--- start Exercise input ---
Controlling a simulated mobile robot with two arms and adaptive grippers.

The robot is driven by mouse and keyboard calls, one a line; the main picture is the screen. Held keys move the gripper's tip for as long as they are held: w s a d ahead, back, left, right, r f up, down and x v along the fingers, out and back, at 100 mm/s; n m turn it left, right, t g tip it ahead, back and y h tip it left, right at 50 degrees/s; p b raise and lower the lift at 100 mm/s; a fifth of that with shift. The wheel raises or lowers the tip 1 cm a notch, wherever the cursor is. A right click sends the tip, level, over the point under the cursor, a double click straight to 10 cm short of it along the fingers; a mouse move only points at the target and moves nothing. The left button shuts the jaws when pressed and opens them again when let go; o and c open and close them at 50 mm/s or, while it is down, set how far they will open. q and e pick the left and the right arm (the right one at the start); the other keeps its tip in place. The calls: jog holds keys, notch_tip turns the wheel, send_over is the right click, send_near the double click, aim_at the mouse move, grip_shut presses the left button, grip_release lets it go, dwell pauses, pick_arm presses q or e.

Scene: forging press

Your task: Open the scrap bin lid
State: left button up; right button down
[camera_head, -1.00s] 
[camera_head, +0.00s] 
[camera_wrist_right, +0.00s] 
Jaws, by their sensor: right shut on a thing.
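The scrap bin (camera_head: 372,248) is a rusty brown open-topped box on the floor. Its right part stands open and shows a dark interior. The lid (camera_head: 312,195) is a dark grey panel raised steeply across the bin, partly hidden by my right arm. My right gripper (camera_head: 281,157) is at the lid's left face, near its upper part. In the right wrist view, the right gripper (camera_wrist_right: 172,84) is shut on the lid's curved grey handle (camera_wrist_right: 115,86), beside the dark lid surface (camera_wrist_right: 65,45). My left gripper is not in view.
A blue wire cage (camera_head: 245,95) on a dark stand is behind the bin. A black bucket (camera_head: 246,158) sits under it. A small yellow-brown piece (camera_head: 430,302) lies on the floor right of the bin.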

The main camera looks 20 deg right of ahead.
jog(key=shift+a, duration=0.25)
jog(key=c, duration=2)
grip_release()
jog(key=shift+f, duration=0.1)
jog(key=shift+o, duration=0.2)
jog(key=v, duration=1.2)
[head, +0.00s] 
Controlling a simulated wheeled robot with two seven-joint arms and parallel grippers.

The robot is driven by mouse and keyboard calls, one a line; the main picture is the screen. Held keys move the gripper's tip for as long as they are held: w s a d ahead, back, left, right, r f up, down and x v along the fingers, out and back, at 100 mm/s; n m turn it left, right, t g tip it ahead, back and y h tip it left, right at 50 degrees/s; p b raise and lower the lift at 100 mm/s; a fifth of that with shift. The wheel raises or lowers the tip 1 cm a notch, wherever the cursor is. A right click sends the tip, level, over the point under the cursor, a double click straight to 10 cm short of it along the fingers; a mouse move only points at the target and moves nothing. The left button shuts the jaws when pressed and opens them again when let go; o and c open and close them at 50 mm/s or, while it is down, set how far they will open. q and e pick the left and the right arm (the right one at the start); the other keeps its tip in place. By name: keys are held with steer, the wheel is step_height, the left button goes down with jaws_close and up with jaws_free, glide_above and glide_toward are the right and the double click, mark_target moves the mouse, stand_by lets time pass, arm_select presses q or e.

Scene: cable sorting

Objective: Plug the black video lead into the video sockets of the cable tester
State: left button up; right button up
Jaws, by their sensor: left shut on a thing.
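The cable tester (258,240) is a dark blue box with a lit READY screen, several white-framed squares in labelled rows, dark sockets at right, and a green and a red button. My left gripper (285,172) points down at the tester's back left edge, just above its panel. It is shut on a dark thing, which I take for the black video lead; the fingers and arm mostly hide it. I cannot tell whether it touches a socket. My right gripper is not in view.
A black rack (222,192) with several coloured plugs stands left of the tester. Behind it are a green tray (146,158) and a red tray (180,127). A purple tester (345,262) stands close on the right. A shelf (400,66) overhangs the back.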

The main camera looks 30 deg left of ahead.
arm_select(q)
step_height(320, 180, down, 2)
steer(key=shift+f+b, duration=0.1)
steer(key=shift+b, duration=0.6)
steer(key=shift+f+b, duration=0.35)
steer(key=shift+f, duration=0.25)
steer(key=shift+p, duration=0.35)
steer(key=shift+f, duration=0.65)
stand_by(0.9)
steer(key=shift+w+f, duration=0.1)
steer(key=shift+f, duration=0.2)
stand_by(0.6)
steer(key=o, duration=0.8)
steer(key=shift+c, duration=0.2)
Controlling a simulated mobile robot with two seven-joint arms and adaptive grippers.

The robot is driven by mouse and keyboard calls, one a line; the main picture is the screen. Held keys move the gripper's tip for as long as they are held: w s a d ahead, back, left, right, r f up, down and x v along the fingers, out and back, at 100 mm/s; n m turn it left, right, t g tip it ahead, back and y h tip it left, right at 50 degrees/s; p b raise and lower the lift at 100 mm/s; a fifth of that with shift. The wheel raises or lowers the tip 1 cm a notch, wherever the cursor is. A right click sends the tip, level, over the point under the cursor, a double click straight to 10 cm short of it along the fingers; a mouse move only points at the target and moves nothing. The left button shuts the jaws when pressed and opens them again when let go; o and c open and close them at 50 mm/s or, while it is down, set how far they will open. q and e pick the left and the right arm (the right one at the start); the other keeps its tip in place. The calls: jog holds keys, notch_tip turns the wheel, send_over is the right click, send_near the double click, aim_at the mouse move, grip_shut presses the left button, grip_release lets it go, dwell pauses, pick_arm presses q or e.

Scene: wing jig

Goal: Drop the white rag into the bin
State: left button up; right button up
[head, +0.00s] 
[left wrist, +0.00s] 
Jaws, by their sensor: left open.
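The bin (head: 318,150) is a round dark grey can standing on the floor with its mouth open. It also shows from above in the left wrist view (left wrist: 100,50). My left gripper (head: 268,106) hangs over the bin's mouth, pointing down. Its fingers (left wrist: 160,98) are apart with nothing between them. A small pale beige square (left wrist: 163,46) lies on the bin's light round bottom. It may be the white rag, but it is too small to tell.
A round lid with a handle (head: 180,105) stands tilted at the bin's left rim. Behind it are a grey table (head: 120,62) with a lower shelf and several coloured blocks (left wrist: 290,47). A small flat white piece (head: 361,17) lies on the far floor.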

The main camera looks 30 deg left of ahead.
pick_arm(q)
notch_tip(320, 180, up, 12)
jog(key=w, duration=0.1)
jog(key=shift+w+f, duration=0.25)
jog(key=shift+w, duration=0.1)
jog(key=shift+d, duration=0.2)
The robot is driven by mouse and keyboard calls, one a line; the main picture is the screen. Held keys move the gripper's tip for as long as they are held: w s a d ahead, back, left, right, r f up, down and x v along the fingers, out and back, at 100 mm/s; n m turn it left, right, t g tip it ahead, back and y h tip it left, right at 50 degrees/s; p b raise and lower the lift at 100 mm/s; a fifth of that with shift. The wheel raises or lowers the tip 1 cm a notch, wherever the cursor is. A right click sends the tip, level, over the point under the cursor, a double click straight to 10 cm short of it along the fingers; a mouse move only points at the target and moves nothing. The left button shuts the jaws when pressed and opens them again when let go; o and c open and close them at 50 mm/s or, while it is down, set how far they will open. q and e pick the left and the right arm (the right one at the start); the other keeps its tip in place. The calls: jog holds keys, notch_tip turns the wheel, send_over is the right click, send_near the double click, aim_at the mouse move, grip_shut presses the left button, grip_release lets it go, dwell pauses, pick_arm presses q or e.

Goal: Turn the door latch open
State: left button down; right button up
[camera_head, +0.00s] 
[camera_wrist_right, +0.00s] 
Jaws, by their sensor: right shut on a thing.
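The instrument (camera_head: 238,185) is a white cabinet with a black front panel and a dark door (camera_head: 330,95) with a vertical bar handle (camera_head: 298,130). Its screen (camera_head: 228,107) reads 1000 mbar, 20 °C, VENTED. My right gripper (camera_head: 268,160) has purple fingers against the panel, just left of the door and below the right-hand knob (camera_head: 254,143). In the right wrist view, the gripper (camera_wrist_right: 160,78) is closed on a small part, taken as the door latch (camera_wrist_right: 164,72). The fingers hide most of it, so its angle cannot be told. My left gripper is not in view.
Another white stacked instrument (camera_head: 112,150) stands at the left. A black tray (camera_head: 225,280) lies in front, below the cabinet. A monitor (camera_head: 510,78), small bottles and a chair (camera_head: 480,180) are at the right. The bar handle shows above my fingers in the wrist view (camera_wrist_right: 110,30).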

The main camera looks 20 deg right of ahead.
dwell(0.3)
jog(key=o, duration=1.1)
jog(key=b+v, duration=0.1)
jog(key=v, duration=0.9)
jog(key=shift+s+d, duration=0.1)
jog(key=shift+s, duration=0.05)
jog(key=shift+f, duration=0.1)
--- end Exercise input ---
## Aim
From the listing above, copy out each line where the word "joint" appears.

## Output for this exercise
Controlling a simulated wheeled robot with two seven-joint arms and parallel grippers.
Controlling a simulated mobile robot with two seven-joint arms and adaptive grippers.

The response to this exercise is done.